Türk istihbarat tarihine atılan kördüğüm
Dr. Polat Safi, hatıratın kullanım biçimiyle de zihin açıcı bir numune teşkil ettiğini belirtiyor. Türk istihbarat tarihi ve dolaylı yoldan gayrinizami harp tarihi çalışmalarının kurucusu Philip H. Stoddard’ın hatıratı kullanım biçimine değinen Safi, ünlü tarihçinin metinden yaptığı ve Türk istihbarat tarihine henüz kuruluş aşamasında kördüğüm atan bir intihal olduğunu öne sürüyor. Stoddard’ın doktorasını bitirir bitirmez ABD Dışişleri Bakanlığı İstihbarat ve Araştırma Ofisi’nde Türkiye analisti olarak göreve başlaması, yaklaşık 20 yıl Amerikan istihbaratına hizmet vermesi ve 1983’te emekliye ayrıldığında Ofis’in dünya çapındaki tüm analizlerinden sorumlu olması bu iddiayı daha ilgi çekici kılıyor.
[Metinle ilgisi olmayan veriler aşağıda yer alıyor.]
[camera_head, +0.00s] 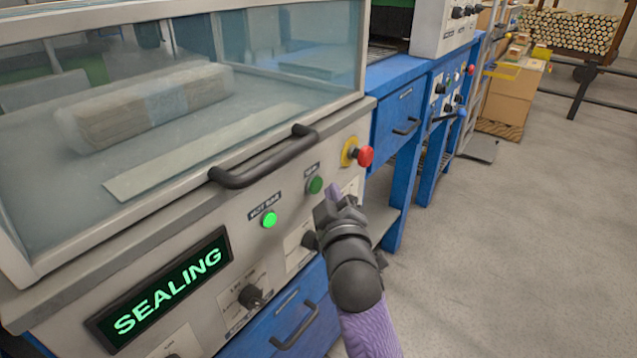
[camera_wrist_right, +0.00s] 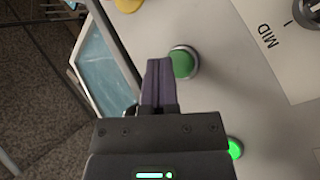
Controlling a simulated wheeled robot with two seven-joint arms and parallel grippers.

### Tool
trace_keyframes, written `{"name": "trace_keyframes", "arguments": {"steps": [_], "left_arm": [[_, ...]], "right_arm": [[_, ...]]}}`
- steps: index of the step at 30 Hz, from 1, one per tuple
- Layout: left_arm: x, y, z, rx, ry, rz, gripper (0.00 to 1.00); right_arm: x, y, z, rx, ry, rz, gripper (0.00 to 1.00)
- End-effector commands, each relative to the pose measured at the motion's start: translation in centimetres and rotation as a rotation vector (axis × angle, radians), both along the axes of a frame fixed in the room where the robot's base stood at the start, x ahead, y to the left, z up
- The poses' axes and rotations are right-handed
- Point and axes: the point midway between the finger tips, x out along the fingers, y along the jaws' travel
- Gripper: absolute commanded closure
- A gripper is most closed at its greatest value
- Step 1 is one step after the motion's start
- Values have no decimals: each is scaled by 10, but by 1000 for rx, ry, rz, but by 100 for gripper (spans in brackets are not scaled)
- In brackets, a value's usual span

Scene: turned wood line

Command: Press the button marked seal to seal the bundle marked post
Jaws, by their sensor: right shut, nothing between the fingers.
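The seal button (camera_head: 314,184) is a dark green round button on the machine's front panel, under a small label that seems to read SEAL. My right gripper (camera_head: 332,192) is shut and empty, its purple fingertips close beside this button. In the right wrist view the fingertips (camera_wrist_right: 157,66) overlap the edge of the green button (camera_wrist_right: 183,63); I cannot tell whether they touch it. A long wrapped bundle (camera_head: 190,92) with a pale band lies under the clear cover; no post mark is readable. The display (camera_head: 165,290) reads SEALING in green. My left gripper is not in view.
A lit green button (camera_head: 269,219) sits left of the seal button, and a red mushroom button (camera_head: 364,156) right of it. A black bar handle (camera_head: 262,165) juts out above the panel. Open floor (camera_head: 520,230) lies to the right.

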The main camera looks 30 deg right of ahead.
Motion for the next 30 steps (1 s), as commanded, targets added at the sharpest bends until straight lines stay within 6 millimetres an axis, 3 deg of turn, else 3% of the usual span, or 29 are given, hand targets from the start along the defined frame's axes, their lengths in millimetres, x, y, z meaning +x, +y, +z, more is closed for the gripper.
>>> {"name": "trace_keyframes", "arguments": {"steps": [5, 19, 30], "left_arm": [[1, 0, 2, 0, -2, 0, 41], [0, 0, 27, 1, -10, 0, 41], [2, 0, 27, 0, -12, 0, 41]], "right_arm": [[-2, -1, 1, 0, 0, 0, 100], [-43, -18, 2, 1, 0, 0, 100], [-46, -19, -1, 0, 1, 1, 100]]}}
Safi, intihale konu olan ve gerçeği yansıtmayan bilgiyle Osmanlı istihbaratının genel görünümüne dair yanlış bir tablo çizildiğini vurguluyor. Stoddard’ın Osmanlı Devleti’nde olmayan istihbarat birimleri türetmenin ötesinde her taşın altında Teşkilat-ı Mahsusa’nın aranmasına, yarattığı kavram kargaşasıyla da gayrinizami harple istihbarat arasındaki farkın buharlaşmasına yol açtığını ileri süren Safi, onun çalışmasını 1990’larda kullanmaya başlayan yerli ve yabancı araştırmacıların ise temelden zayıf iddiaları tekrarlayarak zincirleme kazalara sebep olduğunu dile getiriyor.